--- begin ---
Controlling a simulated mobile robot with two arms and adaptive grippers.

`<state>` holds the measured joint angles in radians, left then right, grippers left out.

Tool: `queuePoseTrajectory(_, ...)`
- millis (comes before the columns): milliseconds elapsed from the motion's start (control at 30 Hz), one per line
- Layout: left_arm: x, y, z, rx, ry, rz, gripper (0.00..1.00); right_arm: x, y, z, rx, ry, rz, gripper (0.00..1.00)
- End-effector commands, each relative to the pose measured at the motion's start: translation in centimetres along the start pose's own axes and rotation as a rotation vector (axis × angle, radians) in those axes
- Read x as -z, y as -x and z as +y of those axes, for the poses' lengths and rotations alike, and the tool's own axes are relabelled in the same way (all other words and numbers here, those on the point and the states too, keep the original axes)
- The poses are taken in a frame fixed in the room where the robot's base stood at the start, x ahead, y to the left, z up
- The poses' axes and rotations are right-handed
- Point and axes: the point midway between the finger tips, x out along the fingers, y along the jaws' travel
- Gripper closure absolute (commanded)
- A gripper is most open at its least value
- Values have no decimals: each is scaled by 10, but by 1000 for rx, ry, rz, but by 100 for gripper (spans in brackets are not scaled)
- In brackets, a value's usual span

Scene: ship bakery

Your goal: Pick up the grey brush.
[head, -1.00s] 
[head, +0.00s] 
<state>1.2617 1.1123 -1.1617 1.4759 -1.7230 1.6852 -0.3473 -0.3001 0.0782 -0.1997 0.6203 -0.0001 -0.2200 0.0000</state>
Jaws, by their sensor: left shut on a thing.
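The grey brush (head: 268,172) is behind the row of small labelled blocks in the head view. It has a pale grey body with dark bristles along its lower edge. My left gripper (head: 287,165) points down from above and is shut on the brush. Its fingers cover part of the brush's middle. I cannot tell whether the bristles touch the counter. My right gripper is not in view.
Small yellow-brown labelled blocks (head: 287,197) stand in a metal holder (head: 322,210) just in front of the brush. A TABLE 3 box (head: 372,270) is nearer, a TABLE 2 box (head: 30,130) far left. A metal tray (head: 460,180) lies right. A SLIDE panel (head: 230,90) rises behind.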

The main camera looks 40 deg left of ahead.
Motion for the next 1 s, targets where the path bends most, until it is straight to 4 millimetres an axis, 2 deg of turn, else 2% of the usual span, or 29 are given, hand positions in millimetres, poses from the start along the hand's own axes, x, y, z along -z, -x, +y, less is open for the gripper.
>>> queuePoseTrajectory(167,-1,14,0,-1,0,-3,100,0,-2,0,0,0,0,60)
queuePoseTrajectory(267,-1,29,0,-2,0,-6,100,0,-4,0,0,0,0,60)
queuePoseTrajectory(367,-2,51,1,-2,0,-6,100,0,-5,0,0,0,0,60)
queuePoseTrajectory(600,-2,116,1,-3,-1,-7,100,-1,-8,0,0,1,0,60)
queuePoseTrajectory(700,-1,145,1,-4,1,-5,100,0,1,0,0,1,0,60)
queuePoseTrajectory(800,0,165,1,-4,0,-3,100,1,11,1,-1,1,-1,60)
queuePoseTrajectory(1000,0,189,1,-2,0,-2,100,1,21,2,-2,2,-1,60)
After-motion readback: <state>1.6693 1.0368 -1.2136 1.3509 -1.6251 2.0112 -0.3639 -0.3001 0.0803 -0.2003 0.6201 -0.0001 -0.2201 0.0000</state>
--- end ---
--- begin ---
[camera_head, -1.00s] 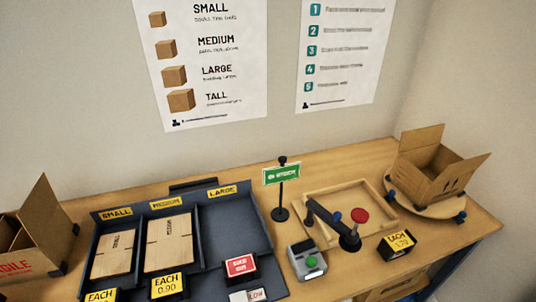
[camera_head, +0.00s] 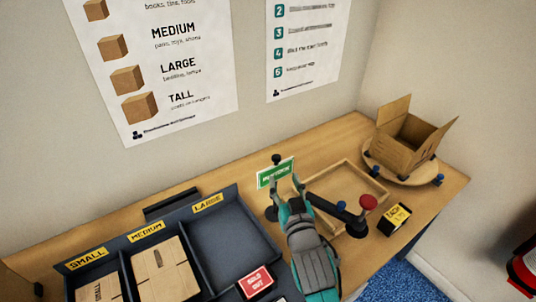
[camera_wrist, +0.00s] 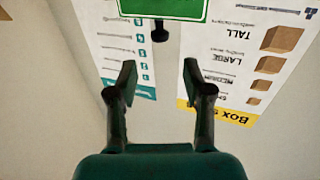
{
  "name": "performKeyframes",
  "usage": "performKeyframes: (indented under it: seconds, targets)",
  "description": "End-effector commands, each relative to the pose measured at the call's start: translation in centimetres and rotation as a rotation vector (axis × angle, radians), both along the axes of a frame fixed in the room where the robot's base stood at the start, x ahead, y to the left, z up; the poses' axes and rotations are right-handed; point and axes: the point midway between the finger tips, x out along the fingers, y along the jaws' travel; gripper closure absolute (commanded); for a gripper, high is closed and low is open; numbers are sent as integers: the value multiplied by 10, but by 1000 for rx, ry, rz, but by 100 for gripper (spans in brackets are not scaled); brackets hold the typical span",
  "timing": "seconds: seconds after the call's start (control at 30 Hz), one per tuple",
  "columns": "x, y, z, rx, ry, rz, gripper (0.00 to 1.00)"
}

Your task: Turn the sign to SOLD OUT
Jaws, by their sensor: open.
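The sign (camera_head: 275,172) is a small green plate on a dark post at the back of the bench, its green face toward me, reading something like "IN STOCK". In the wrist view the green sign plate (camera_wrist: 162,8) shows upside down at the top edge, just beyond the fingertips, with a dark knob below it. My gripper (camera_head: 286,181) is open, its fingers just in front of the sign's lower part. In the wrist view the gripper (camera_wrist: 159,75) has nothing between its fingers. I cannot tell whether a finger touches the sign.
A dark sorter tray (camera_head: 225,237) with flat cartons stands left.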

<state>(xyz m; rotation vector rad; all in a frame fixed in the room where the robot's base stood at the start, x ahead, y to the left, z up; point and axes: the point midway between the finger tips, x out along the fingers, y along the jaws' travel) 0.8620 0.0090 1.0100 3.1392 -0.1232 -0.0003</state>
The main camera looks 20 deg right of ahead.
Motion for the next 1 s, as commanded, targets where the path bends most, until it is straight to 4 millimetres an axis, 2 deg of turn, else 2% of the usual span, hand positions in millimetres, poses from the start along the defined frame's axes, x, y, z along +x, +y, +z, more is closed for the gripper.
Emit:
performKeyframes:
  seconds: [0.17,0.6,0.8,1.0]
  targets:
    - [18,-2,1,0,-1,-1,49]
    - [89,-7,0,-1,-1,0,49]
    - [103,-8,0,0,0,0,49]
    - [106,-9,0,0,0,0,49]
--- end ---
Tally every line of the listing that holds the string "those", then give the number by itself.

Output of the task>
2